▶ _PROVIDED DATA_:
########

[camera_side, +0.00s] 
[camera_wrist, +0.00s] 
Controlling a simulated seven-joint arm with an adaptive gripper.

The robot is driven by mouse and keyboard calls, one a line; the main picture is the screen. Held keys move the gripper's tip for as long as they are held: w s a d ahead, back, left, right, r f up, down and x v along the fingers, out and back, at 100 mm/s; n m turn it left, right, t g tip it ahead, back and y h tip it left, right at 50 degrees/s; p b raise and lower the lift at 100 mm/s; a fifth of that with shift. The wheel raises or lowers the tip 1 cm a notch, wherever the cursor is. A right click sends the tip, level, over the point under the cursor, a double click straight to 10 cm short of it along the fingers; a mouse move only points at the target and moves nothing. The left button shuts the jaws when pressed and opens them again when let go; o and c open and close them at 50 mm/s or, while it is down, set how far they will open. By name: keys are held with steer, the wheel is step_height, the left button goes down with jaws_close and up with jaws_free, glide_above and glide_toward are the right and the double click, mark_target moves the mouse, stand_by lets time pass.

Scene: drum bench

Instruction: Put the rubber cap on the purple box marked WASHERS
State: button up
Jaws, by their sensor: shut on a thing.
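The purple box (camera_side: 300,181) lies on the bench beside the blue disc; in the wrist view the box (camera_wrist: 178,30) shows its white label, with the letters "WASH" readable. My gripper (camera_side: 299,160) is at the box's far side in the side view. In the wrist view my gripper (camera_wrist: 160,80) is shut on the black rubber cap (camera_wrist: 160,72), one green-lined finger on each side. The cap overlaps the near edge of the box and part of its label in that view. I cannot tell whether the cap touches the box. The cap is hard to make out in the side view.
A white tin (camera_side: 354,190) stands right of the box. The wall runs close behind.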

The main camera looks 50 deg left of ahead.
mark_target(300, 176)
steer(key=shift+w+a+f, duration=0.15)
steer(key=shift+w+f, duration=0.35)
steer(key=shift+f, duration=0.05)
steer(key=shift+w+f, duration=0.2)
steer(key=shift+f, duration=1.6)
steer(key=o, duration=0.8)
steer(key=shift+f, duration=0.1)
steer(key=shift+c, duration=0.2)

########

▶ _GIVEN EXERCISE_:
Transcribe the material above in its entirety. Match it exactly.

▶ _EXERCISE RESULT_:
[camera_side, +0.00s] 
[camera_wrist, +0.00s] 
Controlling a simulated seven-joint arm with an adaptive gripper.

The robot is driven by mouse and keyboard calls, one a line; the main picture is the screen. Held keys move the gripper's tip for as long as they are held: w s a d ahead, back, left, right, r f up, down and x v along the fingers, out and back, at 100 mm/s; n m turn it left, right, t g tip it ahead, back and y h tip it left, right at 50 degrees/s; p b raise and lower the lift at 100 mm/s; a fifth of that with shift. The wheel raises or lowers the tip 1 cm a notch, wherever the cursor is. A right click sends the tip, level, over the point under the cursor, a double click straight to 10 cm short of it along the fingers; a mouse move only points at the target and moves nothing. The left button shuts the jaws when pressed and opens them again when let go; o and c open and close them at 50 mm/s or, while it is down, set how far they will open. By name: keys are held with steer, the wheel is step_height, the left button goes down with jaws_close and up with jaws_free, glide_above and glide_toward are the right and the double click, mark_target moves the mouse, stand_by lets time pass.

Scene: drum bench

Instruction: Put the rubber cap on the purple box marked WASHERS
State: button up
Jaws, by their sensor: shut on a thing.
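The purple box (camera_side: 300,181) lies on the bench beside the blue disc; in the wrist view the box (camera_wrist: 178,30) shows its white label, with the letters "WASH" readable. My gripper (camera_side: 299,160) is at the box's far side in the side view. In the wrist view my gripper (camera_wrist: 160,80) is shut on the black rubber cap (camera_wrist: 160,72), one green-lined finger on each side. The cap overlaps the near edge of the box and part of its label in that view. I cannot tell whether the cap touches the box. The cap is hard to make out in the side view.
A white tin (camera_side: 354,190) stands right of the box. The wall runs close behind.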

The main camera looks 50 deg left of ahead.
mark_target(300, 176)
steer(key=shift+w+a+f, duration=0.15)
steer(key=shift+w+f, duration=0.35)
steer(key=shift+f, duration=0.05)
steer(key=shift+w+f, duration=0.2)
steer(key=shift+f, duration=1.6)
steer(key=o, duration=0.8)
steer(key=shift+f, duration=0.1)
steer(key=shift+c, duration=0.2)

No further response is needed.